Les circonstances du monde moderne [et Dieu sait que Leroux sait décrire l’état
irrespirable de l’éducation cléricale catholique dans lequel baigna son
éducation supérieure] l’ont rendu batailleur : il est l’ennemi de
l’autorité, du préjugé, de ce qui est simplement traditionnel, coutumier ou
habituel. Son attitude mentale est à la fois sceptique et optimiste :
sceptique, parce qu’il n’a pas d’opinion, d’habitude, parce qu’il n’y a rien
qui soit fermement enraciné ou largement accepté qu’il n’hésite à mettre en
question et à juger par ce qu’il appelle sa « raison »; optimiste, parce que le
rationaliste ne doute jamais de la puissance de sa « raison » (lorsqu’elle est
proprement appliquée) pour déterminer la valeur d’une chose, la vérité d’une
opinion, ou le caractère approprié d’une action. En outre, il est renforcé par
une croyance en une « raison » commune à toute l’humanité, faculté commune
d’examen rationnel, qui est le fondement et l’inspiration de
l’argumentation : sur sa porte est écrit le précepte de Parménide – Juge
par une argumentation rationnelle.
Le programme
d’enseignement de la philosophie au collégial, dont Georges Leroux fut l’un des
concepteurs de premier plan, embrasse le credo rationaliste. La détestable
pensée thomiste, soi-disant dogmatique et fermée sur le monde moderne, fut
l’objet des attaques et de l’ire des jeunes penseurs rationalistes. Pierre
Després, pour l’un, prend fait et cause pour les penseurs « libéraux »

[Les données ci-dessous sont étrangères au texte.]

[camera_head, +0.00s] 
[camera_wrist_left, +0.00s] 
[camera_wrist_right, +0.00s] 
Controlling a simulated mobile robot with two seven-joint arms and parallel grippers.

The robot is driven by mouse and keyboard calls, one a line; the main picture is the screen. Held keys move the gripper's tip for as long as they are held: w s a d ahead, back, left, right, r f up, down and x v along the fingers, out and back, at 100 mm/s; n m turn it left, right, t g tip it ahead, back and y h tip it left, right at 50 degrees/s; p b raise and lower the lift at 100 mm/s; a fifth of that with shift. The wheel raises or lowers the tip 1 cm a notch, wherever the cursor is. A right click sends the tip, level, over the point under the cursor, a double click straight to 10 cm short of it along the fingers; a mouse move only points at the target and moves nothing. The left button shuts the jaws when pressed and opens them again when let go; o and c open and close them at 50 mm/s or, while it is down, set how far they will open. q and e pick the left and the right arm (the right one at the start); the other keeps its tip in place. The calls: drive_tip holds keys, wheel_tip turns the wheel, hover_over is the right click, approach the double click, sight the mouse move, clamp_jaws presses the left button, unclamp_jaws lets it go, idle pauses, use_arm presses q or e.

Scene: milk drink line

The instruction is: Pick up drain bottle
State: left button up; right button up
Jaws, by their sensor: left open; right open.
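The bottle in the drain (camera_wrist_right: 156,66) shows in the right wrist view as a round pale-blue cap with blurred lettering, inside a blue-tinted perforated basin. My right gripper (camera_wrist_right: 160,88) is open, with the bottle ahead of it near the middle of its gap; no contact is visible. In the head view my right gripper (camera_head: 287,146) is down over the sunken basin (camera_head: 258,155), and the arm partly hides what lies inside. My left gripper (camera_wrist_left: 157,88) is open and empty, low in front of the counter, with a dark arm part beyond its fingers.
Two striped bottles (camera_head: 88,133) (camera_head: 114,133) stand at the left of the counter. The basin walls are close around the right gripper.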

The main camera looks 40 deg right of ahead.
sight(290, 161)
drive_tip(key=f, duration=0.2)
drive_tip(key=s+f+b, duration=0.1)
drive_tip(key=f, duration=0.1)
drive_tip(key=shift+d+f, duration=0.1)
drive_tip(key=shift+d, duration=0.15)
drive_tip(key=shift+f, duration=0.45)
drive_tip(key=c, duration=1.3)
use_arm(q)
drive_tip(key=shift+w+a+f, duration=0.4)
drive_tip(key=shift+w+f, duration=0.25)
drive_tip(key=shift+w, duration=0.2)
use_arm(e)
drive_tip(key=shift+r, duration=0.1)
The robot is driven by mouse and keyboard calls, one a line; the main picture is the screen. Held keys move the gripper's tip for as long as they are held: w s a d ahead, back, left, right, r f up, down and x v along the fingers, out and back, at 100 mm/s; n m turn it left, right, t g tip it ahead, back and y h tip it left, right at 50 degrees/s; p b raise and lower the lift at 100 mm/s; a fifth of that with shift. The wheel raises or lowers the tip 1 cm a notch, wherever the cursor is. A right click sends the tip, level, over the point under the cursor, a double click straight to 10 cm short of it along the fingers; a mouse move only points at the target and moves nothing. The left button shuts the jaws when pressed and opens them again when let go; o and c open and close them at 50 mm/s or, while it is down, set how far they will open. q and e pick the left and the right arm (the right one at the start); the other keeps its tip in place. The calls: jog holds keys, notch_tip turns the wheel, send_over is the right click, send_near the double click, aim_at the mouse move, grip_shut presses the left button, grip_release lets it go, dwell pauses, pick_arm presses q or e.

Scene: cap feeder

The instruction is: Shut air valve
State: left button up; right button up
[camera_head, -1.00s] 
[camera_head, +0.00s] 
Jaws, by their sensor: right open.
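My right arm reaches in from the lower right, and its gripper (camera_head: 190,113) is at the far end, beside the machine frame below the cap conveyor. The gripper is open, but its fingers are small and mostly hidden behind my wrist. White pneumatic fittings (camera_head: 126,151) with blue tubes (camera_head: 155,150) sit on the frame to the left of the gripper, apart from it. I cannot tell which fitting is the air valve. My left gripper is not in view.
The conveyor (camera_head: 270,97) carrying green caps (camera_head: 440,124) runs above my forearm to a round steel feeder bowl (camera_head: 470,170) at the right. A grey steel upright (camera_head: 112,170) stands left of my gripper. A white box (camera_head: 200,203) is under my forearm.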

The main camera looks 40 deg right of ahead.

(rationalistes) qui revendiquèrent alors une pensée autre que la pensée
chrétienne catholique.[3]
Ces penseurs, influencés par le siècle des Lumières, revendiqueront, il va sans
dire, la raison, en lieu et place de la détestable autorité qu’exerça
soi-disant alors l’Église catholique. Georges Leroux sera du nombre. Il mène
depuis lors le combat qui a porté ses fruits et dont ses collègues bénéficient
aujourd’hui. La philosophie thomiste n’est plus enseignée aujourd’hui, autant
au collège qu’à l’université. Elle n’est plus qu’un vestige oublié, abandonné
et enterré, en tout cas totalement absent de l’espace publique, réfugié dans
les églises qui se vident. Le rationalisme crie sa victoire et poursuit son
combat niveleur. C’est le combat de Leroux.
En 1976,
j’entrais au cégep du Vieux Montréal, inscrit au programme de philosophie (qui
n’existe plus aujourd’hui). Je n’apprenais qu’à lire et à analyser que des
discours syndicaux afin de montrer la « déviance » idéologique des syndicats
selon une perspective marxiste. J’ai au moins appris que le dogmatisme n’était
pas le seul fait de l’Église catholique mais de toute pensée rationaliste, dont
le marxisme. Ce fut un temps de ténèbres pour la philosophie et son
enseignement. Je n’avais rien appris de la philosophie et des grands
philosophes (sauf Descartes avec l’inoubliable Josiane Ayoub, cette bonne
adepte des Lumières qui nous apprenait à lire Descartes à l’aide d’une lunette
marxiste). Malgré ces temps sombres de vaches maigres, je lisais par moi-même,
comme autodidacte, entre autres un livre du Père Antonin-Gilbert Sertillanges
(1863-1948), dominicain, La vie
intellectuelle. Son esprit, ses conditions, ses méthodes (1944). Je lus
également les dialogues socratiques de Platon ainsi que les œuvres de mon
philosophe préféré à l’époque, le danois Soren Kierkegaard. Du livre du Père
Sertillanges, une phrase m’était restée, gravée en mémoire: « Pour juger vrai, il
faut être grand. » (p. 33)
Comment
devenir grand dans une éducation qui vous ratatine au lieu de vous élever ?
Car, aujourd’hui je le sais, le rationalisme nivelle vers le bas. Au lieu
d’élever l’homme à sa dignité, il le rabaisse. Ne suivons pas les avis de ceux
et celles qui nivellent vers le bas. Ne suivons pas l’avis de Georges Leroux.
Lui, il a reçu une éducation de premier ordre. Aujourd’hui, il tente de nous
convaincre que nos jeunes devraient se contenter de la liberté; mais c’est se
satisfaire de peu. Faisons-lui un joli pied de nez en revenant à la tradition
et à l’autorité.
[2] Disponible
en ligne en traduction française: http://www.cairn.info/revue-cites-2003-2-page-121.htm
[3] Cf. Pierre Desprès, « Le rapport
Parent. Un changement de paradigme pour la philosophie (1963-1967)», in L’enseignement de la
philosophie au cégep. Histoire et débats, PUL, 2015, p. 13-14.